(Data items)
^^^^

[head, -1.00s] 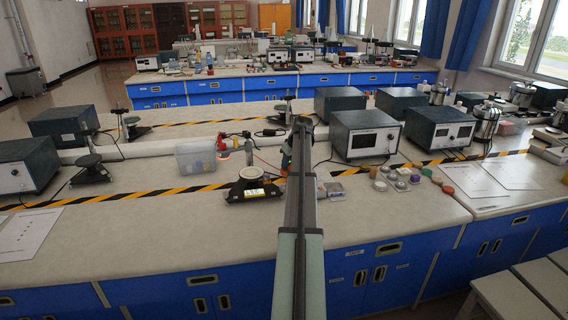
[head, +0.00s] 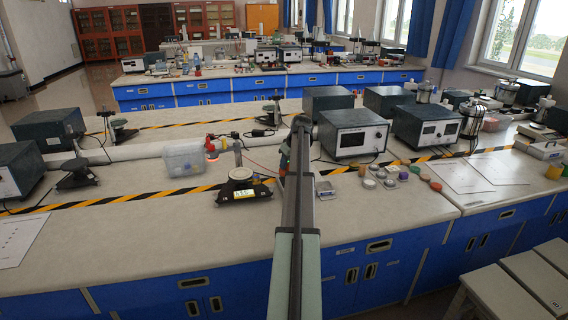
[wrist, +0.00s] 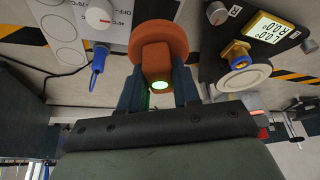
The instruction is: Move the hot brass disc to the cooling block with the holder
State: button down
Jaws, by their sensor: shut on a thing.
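In the wrist view my gripper (wrist: 160,88) is shut on an orange-brown piece (wrist: 158,48) with a wide rounded head, which looks like the holder. A green glow shows at its near end. No brass disc can be made out in its head. In the head view my gripper is mostly hidden at the far end of my arm. A black stand with a pale round top (head: 240,175) and a lit yellow display is left of it. In the wrist view, a black unit (wrist: 258,95) carries a pale disc, a brass fitting and a lit display. I cannot tell which thing is the cooling block.
A clear plastic box (head: 184,160) and a red-topped item (head: 211,150) stand left of the stand. Grey instrument boxes (head: 352,135) stand right of my arm. Small round pieces (head: 390,174) and a small tray (head: 324,189) lie before them.

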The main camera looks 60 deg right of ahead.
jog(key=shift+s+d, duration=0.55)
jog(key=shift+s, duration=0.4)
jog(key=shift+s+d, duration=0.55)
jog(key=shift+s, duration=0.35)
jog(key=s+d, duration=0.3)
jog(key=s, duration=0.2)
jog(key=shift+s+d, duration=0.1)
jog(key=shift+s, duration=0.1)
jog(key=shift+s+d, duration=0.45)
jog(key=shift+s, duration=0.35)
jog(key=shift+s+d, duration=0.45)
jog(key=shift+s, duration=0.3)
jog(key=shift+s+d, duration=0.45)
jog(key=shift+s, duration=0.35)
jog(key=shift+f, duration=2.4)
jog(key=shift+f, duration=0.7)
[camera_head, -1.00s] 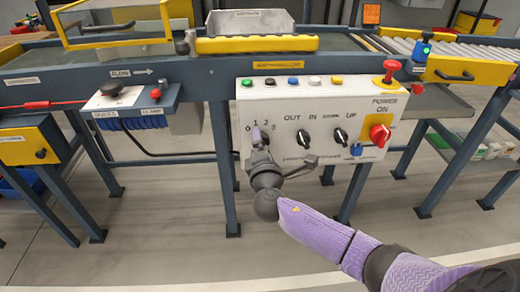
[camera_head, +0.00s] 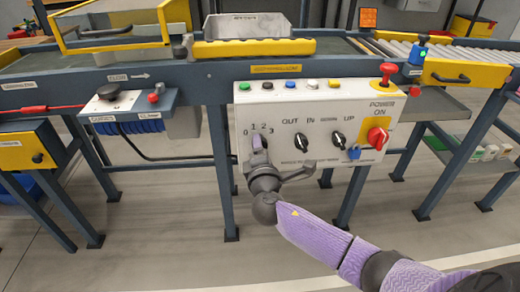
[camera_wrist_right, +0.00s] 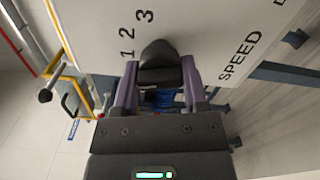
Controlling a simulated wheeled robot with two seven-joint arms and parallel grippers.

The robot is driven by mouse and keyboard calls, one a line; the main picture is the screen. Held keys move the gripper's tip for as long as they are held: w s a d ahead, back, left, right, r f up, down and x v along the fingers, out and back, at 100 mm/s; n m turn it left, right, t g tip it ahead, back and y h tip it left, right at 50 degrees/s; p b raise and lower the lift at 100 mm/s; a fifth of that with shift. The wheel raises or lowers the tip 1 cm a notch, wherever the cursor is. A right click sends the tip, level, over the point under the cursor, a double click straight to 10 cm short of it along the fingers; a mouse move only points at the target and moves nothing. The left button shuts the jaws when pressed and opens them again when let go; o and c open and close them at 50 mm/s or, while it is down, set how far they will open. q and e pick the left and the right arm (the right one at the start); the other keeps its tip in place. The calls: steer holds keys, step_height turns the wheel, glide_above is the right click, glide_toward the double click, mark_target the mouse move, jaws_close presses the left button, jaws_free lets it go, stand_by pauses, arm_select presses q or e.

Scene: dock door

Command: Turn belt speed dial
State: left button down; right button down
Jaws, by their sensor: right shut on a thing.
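The belt speed dial is a black knob (camera_wrist_right: 158,62) on the white control panel (camera_head: 310,168), below the printed numbers 0 to 3. My right gripper (camera_head: 257,142) is at this dial at the panel's left end and mostly hides it in the head view. In the right wrist view my right gripper (camera_wrist_right: 160,85) has one purple finger on each side of the knob and is shut on it. The word SPEED shows beside it there. The dial's exact pointer position is hidden. My left gripper is not in view.
Two more black dials (camera_head: 301,142) and a red power knob (camera_head: 376,138) sit right of the gripper. A red mushroom button (camera_head: 387,72) tops the panel's right end. A small box with a black knob (camera_head: 109,92) stands left. Open floor lies below.

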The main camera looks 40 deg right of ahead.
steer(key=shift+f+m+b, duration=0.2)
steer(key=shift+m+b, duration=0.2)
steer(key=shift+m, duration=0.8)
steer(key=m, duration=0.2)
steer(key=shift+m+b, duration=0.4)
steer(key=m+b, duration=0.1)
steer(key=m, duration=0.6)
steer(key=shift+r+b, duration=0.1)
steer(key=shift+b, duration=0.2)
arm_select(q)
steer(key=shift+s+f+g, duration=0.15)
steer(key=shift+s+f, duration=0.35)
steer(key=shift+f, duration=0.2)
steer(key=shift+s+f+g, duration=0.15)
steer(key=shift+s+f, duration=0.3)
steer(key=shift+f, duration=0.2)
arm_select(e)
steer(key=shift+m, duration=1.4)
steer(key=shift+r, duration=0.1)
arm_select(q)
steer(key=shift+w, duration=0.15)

^^^^

__Your objective__.
Each record above should be copied character for character, with pictures dropped.

__The reply__.
[head, -1.00s] 
[head, +0.00s] 
[wrist, +0.00s] 
The instruction is: Move the hot brass disc to the cooling block with the holder
State: button down
Jaws, by their sensor: shut on a thing.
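In the wrist view my gripper (wrist: 160,88) is shut on an orange-brown piece (wrist: 158,48) with a wide rounded head, which looks like the holder. A green glow shows at its near end. No brass disc can be made out in its head. In the head view my gripper is mostly hidden at the far end of my arm. A black stand with a pale round top (head: 240,175) and a lit yellow display is left of it. In the wrist view, a black unit (wrist: 258,95) carries a pale disc, a brass fitting and a lit display. I cannot tell which thing is the cooling block.
A clear plastic box (head: 184,160) and a red-topped item (head: 211,150) stand left of the stand. Grey instrument boxes (head: 352,135) stand right of my arm. Small round pieces (head: 390,174) and a small tray (head: 324,189) lie before them.

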The main camera looks 60 deg right of ahead.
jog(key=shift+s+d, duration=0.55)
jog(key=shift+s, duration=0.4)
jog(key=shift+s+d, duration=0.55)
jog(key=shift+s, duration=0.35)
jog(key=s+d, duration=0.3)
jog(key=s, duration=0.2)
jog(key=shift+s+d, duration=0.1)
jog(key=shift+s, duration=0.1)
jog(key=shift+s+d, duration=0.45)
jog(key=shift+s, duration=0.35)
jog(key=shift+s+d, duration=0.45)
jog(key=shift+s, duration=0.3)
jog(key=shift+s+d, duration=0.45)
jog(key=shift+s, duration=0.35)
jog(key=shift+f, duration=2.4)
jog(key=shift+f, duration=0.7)
[camera_head, -1.00s] 
[camera_head, +0.00s] 
[camera_wrist_right, +0.00s] 
Controlling a simulated wheeled robot with two seven-joint arms and parallel grippers.

The robot is driven by mouse and keyboard calls, one a line; the main picture is the screen. Held keys move the gripper's tip for as long as they are held: w s a d ahead, back, left, right, r f up, down and x v along the fingers, out and back, at 100 mm/s; n m turn it left, right, t g tip it ahead, back and y h tip it left, right at 50 degrees/s; p b raise and lower the lift at 100 mm/s; a fifth of that with shift. The wheel raises or lowers the tip 1 cm a notch, wherever the cursor is. A right click sends the tip, level, over the point under the cursor, a double click straight to 10 cm short of it along the fingers; a mouse move only points at the target and moves nothing. The left button shuts the jaws when pressed and opens them again when let go; o and c open and close them at 50 mm/s or, while it is down, set how far they will open. q and e pick the left and the right arm (the right one at the start); the other keeps its tip in place. The calls: steer holds keys, step_height turns the wheel, glide_above is the right click, glide_toward the double click, mark_target the mouse move, jaws_close presses the left button, jaws_free lets it go, stand_by pauses, arm_select presses q or e.

Scene: dock door

Command: Turn belt speed dial
State: left button down; right button down
Jaws, by their sensor: right shut on a thing.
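The belt speed dial is a black knob (camera_wrist_right: 158,62) on the white control panel (camera_head: 310,168), below the printed numbers 0 to 3. My right gripper (camera_head: 257,142) is at this dial at the panel's left end and mostly hides it in the head view. In the right wrist view my right gripper (camera_wrist_right: 160,85) has one purple finger on each side of the knob and is shut on it. The word SPEED shows beside it there. The dial's exact pointer position is hidden. My left gripper is not in view.
Two more black dials (camera_head: 301,142) and a red power knob (camera_head: 376,138) sit right of the gripper. A red mushroom button (camera_head: 387,72) tops the panel's right end. A small box with a black knob (camera_head: 109,92) stands left. Open floor lies below.

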The main camera looks 40 deg right of ahead.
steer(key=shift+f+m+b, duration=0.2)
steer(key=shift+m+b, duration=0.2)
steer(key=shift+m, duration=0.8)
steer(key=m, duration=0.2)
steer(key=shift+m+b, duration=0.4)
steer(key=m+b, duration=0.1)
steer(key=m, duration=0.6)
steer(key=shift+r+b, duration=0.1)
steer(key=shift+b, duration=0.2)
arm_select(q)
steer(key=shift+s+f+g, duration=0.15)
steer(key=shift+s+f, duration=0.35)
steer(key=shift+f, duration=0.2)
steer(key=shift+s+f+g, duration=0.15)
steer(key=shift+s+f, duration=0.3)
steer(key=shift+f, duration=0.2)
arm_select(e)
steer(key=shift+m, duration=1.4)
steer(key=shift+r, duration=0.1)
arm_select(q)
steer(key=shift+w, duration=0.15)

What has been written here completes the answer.